Pekín, otoño de 2018. Un retrato gigantesco de Mao espía la entrada de la Ciudad Prohibida y la plaza Tiananmén, cuyos faroles están equipados con decenas de cámaras de vigilancia. En la autopista, desde la salida del aeropuerto, los vehículos son fotografiados a intervalos regulares. En Baidu, el motor de búsqueda chino, no hay el menor rastro de los acontecimientos de 1989: nunca existieron. También es imposible leer un diario extranjero, salvo el deportivo L’Équipe. Para comunicarse con el mundo exterior, hay que pasar por Wechat, el servicio de mensajería de Tencent, el gigante local de la web. Mil millones de chinos se conectan a él día y noche, para comunicarse, pagar sus facturas, reservar un pasaje de tren o cobrar su salario. En China, Wechat es la vida, pero Wechat colabora con el régimen: puede tomar todos sus datos, a voluntad, como si Zuckerberg y Trump compartieran el Salón Oval de la Casa Blanca. Los centenares de millones de cámaras que atraviesan el país están equipadas con programas de reconocimiento facial y conectadas con una gran computadora central, capaz de escanear a los 1370 millones de chinos en un segundo y registrar su comportamiento: a cada uno le corresponde un número de 18 cifras. Xi Jinping, el secretario general del Partido único que gobierna a China desde hace setenta años, fue nombrado presidente vitalicio y su pensamiento está inscripto en la Constitución, como el de Mao. China es el único Estado totalitario que se reformó sin autodestruirse.

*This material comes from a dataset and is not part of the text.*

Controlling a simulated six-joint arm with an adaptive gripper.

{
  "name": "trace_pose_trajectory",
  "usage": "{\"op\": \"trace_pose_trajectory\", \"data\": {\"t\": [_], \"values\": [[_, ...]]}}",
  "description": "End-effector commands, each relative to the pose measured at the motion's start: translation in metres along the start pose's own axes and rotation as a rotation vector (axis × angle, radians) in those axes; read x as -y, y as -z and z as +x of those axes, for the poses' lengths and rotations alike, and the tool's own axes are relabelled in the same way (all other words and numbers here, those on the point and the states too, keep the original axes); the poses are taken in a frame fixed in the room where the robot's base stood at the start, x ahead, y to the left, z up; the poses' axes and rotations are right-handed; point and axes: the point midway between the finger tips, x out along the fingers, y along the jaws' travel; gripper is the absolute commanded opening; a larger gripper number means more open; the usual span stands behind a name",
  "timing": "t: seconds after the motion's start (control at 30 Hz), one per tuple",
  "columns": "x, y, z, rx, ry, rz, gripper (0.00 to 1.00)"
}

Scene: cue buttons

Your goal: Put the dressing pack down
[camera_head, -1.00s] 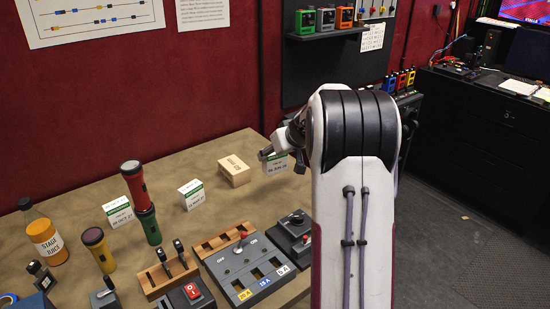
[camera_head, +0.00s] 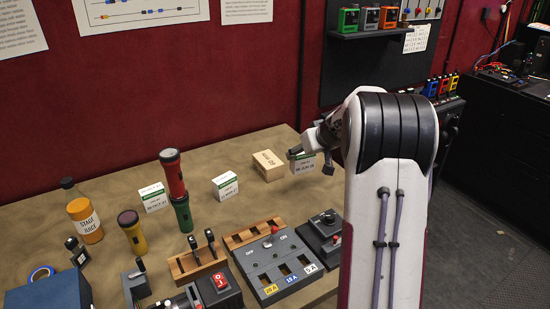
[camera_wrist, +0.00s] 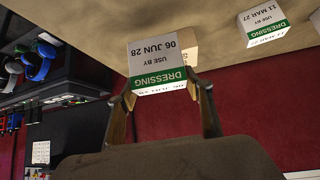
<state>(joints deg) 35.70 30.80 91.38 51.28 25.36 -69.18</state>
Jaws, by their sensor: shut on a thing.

El mejor de los mundos, Big Brother, el Estado único de Zamiatin: de eso se trata. La tecnología les ofrece a los dictadores del siglo XXI medios con los que sus predecesores no habrían soñado.

“Es notable que la dictadura sea hoy contagiosa, como lo fue en el pasado la libertad”, escribió Paul Valéry en Miradas al mundo actual. Este libro, que no tiene precedentes, no es solo un libro de historia, sino de gran actualidad. Es el fruto de un trabajo de equipo de varios años. Las colaboraciones de mis colegas, historiadores referentes, intelectuales y periodistas de envergadura, son extraordinarias tanto por su estilo, como por su rigor. Debemos agradecerles por ello.